▶ [DIRECTIONS]: Copy every line in the records below that contains the word "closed".

Robot task records
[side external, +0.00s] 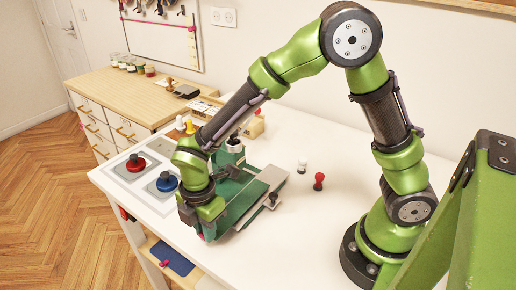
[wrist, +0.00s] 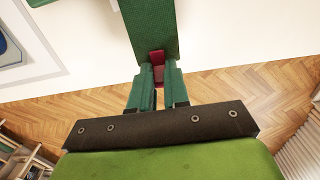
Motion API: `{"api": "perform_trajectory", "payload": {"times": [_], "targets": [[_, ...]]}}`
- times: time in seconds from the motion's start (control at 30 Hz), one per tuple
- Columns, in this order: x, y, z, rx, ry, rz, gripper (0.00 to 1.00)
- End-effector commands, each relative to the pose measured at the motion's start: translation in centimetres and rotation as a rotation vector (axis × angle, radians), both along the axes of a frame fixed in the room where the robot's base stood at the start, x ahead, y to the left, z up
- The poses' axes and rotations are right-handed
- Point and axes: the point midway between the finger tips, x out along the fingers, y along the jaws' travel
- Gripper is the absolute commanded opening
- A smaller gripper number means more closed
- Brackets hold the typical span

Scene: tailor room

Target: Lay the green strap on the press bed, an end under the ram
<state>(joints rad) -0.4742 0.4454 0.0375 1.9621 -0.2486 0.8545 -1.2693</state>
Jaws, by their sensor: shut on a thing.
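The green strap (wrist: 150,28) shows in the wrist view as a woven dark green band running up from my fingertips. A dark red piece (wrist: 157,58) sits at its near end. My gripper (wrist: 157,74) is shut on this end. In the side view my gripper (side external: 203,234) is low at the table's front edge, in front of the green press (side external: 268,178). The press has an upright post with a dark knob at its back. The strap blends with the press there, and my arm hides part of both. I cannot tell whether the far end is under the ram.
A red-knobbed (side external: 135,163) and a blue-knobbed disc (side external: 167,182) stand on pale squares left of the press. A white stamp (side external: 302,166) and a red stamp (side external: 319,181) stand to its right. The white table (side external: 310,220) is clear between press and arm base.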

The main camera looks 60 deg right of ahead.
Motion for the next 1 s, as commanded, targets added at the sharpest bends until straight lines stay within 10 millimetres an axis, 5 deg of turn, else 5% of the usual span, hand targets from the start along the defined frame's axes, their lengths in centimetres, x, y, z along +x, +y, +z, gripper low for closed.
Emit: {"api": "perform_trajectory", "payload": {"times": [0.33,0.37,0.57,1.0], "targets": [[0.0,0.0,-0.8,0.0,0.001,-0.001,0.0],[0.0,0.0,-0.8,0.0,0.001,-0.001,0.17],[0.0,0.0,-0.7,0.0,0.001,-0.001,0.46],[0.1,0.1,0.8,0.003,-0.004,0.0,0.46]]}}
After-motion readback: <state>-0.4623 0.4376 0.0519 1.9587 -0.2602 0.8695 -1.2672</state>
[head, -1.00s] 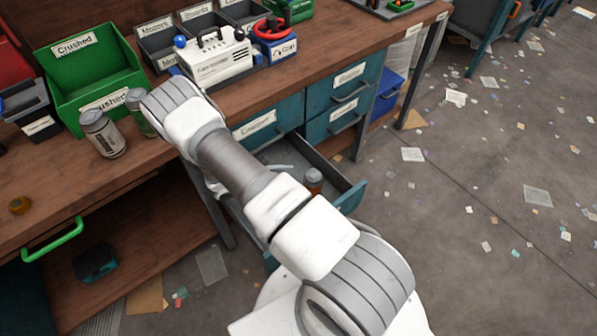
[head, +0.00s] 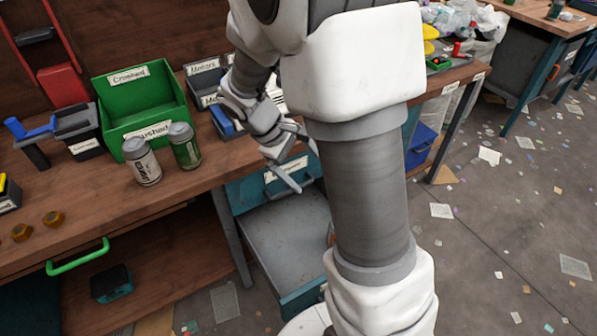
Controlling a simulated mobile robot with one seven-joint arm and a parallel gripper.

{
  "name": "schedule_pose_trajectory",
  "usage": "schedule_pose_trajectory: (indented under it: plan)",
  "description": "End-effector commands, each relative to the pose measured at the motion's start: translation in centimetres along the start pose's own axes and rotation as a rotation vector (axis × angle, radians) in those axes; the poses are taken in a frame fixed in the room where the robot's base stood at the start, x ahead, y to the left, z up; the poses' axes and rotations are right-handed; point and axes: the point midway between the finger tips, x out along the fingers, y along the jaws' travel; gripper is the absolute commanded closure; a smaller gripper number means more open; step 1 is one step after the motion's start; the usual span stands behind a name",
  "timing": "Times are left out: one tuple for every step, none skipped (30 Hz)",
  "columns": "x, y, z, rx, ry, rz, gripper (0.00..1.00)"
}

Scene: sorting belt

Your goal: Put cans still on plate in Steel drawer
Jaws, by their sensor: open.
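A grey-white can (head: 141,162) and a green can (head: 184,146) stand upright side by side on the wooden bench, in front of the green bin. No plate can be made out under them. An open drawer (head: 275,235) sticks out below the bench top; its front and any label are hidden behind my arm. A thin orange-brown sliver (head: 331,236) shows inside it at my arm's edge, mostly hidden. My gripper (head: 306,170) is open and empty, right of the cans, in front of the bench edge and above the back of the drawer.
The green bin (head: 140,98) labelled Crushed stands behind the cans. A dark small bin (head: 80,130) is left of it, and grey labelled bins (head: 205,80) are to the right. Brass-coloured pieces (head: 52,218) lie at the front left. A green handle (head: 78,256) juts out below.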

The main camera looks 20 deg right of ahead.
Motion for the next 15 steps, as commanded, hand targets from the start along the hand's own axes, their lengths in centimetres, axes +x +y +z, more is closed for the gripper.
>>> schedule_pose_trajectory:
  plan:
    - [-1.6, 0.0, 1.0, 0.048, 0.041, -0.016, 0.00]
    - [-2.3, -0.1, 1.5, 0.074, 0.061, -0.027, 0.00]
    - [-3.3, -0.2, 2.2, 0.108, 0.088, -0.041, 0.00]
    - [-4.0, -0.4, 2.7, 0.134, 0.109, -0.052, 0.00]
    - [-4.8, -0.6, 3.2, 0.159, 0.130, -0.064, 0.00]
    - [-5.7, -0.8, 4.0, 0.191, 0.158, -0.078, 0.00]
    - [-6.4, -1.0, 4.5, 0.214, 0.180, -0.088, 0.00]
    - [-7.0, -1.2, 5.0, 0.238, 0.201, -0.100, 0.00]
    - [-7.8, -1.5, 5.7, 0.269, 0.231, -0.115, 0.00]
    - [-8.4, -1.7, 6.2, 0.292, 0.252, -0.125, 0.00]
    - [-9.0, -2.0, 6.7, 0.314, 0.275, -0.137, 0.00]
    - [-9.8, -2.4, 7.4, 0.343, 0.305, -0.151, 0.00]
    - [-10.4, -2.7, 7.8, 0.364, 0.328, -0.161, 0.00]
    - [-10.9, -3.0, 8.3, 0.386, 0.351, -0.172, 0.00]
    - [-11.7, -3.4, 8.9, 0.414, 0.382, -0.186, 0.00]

==

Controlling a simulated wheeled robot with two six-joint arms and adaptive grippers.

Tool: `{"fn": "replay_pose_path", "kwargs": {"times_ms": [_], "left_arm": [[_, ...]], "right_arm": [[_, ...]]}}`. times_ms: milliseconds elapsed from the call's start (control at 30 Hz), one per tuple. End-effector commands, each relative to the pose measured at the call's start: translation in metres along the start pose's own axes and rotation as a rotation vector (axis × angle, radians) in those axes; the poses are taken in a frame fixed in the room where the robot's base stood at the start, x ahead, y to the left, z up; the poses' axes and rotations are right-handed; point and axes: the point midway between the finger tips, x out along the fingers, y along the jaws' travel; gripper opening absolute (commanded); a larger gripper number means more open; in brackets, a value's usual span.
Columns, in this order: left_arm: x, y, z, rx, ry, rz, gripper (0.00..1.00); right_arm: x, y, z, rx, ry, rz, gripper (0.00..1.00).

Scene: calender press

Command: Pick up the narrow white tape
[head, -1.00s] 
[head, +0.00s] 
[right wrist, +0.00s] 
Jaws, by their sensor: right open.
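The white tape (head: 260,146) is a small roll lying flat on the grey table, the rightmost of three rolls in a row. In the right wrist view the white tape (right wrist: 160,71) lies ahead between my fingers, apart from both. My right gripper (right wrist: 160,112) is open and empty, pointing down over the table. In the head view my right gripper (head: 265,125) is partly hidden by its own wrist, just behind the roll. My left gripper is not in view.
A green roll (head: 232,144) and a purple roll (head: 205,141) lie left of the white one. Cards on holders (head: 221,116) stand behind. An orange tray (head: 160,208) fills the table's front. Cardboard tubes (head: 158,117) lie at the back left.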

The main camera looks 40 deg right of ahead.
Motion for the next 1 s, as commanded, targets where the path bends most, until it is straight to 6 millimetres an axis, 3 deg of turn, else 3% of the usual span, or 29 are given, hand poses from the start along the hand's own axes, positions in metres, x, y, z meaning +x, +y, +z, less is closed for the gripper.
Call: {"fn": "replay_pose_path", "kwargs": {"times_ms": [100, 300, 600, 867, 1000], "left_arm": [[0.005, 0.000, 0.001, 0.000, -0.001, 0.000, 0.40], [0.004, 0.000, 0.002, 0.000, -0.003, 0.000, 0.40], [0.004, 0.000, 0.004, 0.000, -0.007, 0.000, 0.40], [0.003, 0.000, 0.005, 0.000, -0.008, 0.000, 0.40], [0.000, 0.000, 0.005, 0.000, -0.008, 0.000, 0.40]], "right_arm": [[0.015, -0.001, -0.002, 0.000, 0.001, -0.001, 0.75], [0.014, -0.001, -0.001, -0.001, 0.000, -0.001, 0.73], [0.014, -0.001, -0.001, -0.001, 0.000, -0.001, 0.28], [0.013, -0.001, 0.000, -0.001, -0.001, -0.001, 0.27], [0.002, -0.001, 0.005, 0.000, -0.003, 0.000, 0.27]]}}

▶ [RESULT FOR THIS EXERCISE]:
- A smaller gripper number means more closed
Motion for the next 1 s, as commanded, targets added at the sharpest bends until straight lines stay within 10 millimetres an axis, 5 deg of turn, else 5% of the usual span, hand targets from the start along the defined frame's axes, their lengths in centimetres, x, y, z along +x, +y, +z, gripper low for closed.
Motion for the next 15 steps, as commanded, hand targets from the start along the hand's own axes, their lengths in centimetres, axes +x +y +z, more is closed for the gripper.
Motion for the next 1 s, as commanded, targets where the path bends most, until it is straight to 6 millimetres an axis, 3 deg of turn, else 3% of the usual span, or 29 are given, hand poses from the start along the hand's own axes, positions in metres, x, y, z meaning +x, +y, +z, less is closed for the gripper.

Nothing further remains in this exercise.